■ **Written exercise**
Read the records and gather each line that includes "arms".
§
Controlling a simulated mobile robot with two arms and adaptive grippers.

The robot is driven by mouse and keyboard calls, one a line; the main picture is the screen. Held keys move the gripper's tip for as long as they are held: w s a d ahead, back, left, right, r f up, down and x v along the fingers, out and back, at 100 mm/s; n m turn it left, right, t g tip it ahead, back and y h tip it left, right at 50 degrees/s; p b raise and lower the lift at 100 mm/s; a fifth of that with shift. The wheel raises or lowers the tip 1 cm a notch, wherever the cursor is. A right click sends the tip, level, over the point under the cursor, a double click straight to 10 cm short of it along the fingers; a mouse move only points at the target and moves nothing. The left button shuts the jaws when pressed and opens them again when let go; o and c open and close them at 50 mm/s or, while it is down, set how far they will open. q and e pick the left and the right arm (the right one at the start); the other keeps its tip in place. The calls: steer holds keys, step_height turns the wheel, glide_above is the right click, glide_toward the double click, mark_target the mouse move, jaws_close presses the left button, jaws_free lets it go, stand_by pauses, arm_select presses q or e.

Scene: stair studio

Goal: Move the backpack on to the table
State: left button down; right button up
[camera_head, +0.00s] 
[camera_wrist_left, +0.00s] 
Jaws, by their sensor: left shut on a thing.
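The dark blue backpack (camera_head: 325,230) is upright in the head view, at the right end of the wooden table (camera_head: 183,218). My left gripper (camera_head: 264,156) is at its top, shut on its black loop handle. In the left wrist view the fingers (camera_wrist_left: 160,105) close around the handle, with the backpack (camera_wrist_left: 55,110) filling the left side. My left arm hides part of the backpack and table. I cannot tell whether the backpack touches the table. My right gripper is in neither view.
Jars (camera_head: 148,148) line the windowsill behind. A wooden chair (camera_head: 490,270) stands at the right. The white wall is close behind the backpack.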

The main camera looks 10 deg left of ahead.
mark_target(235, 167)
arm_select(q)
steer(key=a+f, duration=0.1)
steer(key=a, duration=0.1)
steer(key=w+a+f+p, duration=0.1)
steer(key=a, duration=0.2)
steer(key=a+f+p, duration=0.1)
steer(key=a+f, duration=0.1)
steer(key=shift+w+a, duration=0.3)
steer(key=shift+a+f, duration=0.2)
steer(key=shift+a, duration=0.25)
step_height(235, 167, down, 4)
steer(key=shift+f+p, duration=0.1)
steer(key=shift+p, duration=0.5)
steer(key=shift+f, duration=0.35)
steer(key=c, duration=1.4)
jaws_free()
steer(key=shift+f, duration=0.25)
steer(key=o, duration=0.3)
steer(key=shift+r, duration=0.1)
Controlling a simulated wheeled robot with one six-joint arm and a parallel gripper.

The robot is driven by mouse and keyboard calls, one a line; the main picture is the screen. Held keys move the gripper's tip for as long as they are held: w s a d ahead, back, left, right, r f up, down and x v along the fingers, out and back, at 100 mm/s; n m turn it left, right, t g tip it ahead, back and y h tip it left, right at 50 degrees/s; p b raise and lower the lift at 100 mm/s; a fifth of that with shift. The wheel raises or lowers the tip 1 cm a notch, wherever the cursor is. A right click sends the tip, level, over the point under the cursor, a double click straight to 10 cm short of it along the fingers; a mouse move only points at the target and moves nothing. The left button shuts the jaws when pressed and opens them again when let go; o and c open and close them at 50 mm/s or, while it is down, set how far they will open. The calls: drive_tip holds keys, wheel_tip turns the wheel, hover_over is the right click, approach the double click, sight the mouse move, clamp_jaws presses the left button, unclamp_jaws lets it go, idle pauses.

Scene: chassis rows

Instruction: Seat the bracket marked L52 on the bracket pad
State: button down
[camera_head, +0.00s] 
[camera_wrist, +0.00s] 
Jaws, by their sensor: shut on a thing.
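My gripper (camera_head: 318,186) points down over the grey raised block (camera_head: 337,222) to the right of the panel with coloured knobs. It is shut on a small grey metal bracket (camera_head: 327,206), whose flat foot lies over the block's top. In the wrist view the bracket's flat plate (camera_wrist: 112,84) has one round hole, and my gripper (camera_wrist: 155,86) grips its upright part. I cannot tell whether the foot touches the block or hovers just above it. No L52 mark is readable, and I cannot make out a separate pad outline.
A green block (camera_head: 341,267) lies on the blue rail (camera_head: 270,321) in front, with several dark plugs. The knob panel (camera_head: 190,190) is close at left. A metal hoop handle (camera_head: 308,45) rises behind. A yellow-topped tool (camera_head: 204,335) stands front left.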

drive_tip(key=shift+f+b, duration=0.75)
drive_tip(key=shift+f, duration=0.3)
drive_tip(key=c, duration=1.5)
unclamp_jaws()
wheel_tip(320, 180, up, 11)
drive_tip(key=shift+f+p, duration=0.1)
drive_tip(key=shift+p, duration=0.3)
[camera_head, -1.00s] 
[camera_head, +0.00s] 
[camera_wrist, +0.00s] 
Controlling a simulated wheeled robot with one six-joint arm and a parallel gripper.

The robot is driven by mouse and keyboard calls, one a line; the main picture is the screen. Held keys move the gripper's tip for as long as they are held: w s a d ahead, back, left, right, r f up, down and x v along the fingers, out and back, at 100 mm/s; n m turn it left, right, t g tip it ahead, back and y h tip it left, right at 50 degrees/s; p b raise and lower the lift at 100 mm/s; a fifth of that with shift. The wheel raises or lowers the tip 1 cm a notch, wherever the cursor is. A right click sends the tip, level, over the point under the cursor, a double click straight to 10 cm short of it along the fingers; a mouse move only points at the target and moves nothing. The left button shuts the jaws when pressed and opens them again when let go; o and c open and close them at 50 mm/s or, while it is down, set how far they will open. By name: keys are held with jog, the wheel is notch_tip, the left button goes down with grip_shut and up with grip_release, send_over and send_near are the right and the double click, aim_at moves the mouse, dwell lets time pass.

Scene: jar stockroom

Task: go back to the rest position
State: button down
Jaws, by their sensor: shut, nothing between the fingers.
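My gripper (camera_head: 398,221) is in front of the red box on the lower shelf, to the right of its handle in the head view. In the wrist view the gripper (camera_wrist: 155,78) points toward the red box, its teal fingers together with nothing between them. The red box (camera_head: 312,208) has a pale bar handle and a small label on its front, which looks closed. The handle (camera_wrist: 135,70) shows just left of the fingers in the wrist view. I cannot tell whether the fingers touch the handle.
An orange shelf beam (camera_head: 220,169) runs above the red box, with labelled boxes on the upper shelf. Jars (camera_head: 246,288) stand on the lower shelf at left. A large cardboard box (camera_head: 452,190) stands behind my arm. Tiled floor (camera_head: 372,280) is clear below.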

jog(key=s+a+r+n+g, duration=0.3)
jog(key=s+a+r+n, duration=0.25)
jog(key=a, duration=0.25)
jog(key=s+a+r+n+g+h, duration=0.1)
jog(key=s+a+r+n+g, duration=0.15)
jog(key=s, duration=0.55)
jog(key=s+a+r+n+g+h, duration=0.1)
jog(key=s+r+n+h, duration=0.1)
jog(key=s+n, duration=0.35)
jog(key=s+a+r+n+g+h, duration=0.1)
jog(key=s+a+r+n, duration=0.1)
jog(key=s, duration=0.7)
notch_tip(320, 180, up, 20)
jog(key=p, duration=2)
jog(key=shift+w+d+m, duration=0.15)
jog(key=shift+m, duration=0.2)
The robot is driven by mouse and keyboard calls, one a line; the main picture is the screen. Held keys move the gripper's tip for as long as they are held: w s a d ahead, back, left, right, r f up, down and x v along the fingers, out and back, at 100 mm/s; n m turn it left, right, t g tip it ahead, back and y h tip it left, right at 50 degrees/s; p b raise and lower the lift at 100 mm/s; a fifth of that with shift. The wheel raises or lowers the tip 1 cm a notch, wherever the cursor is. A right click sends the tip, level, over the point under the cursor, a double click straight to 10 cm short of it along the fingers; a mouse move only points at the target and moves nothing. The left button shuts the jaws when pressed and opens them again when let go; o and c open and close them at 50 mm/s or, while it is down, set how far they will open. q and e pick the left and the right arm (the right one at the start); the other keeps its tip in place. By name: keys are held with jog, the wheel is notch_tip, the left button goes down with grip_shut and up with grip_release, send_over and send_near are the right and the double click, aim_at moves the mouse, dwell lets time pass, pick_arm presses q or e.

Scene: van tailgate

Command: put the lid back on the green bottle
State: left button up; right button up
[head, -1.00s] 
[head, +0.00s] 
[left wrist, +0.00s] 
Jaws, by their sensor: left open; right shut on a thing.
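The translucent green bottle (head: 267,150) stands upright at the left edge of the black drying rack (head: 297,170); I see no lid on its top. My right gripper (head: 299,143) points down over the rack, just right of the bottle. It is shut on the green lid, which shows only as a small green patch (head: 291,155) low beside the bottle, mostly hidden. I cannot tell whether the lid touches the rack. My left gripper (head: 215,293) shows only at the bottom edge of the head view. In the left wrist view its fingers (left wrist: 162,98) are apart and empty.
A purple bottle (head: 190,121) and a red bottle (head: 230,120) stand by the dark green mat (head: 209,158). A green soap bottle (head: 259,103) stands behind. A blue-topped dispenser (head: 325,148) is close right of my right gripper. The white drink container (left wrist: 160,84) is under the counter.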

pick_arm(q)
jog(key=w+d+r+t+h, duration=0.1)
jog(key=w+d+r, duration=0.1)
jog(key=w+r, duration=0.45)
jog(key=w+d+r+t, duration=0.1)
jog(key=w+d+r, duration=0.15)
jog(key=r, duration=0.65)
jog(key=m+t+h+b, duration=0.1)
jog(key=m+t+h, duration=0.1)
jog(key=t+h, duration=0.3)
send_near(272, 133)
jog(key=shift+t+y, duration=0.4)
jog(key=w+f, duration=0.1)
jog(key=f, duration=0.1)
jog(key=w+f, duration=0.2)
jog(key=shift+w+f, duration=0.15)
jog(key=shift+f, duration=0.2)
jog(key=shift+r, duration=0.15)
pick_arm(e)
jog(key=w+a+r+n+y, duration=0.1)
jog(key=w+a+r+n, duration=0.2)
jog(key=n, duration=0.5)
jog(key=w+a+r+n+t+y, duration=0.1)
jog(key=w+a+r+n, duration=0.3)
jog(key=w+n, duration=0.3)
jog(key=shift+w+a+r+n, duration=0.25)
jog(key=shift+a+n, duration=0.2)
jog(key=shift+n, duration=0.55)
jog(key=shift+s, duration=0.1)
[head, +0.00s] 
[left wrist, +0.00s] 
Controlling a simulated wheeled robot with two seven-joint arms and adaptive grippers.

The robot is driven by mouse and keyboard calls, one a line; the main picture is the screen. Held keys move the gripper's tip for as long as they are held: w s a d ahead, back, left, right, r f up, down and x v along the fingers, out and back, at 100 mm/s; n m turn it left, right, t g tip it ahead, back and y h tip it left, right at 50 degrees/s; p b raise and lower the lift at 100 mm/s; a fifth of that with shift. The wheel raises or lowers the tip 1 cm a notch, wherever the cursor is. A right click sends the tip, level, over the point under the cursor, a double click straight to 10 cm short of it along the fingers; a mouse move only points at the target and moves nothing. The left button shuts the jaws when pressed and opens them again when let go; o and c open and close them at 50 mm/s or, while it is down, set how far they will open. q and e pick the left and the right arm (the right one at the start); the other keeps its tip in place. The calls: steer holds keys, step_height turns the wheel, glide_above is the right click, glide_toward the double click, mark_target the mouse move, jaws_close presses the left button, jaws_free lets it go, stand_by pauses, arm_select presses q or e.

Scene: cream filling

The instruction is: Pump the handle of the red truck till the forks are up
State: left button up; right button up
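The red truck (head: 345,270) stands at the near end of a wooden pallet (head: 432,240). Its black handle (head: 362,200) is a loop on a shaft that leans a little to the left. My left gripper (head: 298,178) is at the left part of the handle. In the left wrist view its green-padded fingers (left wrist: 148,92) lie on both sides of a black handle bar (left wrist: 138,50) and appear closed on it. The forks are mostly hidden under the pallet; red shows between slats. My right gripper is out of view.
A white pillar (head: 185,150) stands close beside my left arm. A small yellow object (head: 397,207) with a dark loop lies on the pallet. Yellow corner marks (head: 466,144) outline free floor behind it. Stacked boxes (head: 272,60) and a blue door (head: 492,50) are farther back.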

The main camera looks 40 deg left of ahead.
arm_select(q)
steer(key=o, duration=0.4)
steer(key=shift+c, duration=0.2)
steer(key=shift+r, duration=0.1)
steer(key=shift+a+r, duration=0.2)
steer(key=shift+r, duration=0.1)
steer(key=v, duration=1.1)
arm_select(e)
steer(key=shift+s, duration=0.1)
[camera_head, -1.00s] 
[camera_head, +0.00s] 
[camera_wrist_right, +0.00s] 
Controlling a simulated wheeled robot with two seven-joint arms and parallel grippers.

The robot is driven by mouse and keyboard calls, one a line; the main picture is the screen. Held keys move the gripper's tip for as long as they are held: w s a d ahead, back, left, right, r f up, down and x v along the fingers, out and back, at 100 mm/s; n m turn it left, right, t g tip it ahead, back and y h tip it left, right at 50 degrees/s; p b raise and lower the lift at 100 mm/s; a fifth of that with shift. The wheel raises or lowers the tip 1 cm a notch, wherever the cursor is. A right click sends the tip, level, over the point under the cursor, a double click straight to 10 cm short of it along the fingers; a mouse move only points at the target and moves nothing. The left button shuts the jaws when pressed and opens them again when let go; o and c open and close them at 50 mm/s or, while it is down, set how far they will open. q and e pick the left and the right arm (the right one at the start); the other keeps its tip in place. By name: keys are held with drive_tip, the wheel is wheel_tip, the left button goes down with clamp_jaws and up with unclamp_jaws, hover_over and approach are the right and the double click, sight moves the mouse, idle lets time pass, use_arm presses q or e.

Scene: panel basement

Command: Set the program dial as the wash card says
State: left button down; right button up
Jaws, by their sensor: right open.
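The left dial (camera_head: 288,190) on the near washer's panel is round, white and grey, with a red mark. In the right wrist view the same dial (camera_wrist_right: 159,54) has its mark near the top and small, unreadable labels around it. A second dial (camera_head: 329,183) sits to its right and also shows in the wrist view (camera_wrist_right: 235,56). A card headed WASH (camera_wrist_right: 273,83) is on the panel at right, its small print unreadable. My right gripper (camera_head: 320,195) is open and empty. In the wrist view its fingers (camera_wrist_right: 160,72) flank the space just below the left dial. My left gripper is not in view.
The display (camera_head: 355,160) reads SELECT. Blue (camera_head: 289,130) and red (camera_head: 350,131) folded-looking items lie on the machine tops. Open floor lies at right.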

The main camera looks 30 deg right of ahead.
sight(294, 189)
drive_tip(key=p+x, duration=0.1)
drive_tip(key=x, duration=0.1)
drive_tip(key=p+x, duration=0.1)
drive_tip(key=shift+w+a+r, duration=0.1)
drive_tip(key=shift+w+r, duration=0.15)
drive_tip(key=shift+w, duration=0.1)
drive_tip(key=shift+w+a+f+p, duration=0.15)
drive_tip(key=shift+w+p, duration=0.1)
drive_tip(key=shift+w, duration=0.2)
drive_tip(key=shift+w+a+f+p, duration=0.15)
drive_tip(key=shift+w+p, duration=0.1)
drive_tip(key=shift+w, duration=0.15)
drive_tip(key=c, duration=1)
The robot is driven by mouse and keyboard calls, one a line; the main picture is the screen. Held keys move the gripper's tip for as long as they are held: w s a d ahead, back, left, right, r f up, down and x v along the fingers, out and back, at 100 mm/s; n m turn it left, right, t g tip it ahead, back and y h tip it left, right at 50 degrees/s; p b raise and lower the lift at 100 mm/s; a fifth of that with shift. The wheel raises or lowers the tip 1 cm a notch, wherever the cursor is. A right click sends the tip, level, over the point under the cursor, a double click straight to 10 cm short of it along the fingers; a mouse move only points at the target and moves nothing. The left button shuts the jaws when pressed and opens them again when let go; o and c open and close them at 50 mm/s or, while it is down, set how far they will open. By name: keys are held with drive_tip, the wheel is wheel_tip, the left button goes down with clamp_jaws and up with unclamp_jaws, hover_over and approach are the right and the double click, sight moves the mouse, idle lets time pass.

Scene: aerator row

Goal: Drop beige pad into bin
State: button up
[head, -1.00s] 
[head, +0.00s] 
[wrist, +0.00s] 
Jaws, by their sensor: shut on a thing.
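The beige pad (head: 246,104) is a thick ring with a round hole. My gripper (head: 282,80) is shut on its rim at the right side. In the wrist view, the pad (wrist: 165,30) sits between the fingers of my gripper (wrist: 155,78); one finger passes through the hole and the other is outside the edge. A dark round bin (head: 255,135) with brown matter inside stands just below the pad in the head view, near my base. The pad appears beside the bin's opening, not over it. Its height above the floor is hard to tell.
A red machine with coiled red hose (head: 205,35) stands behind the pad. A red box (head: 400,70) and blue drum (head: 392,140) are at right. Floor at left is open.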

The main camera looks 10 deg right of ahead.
§
■ **The answer**
Controlling a simulated mobile robot with two arms and adaptive grippers.
Controlling a simulated wheeled robot with two seven-joint arms and adaptive grippers.
Controlling a simulated wheeled robot with two seven-joint arms and parallel grippers.

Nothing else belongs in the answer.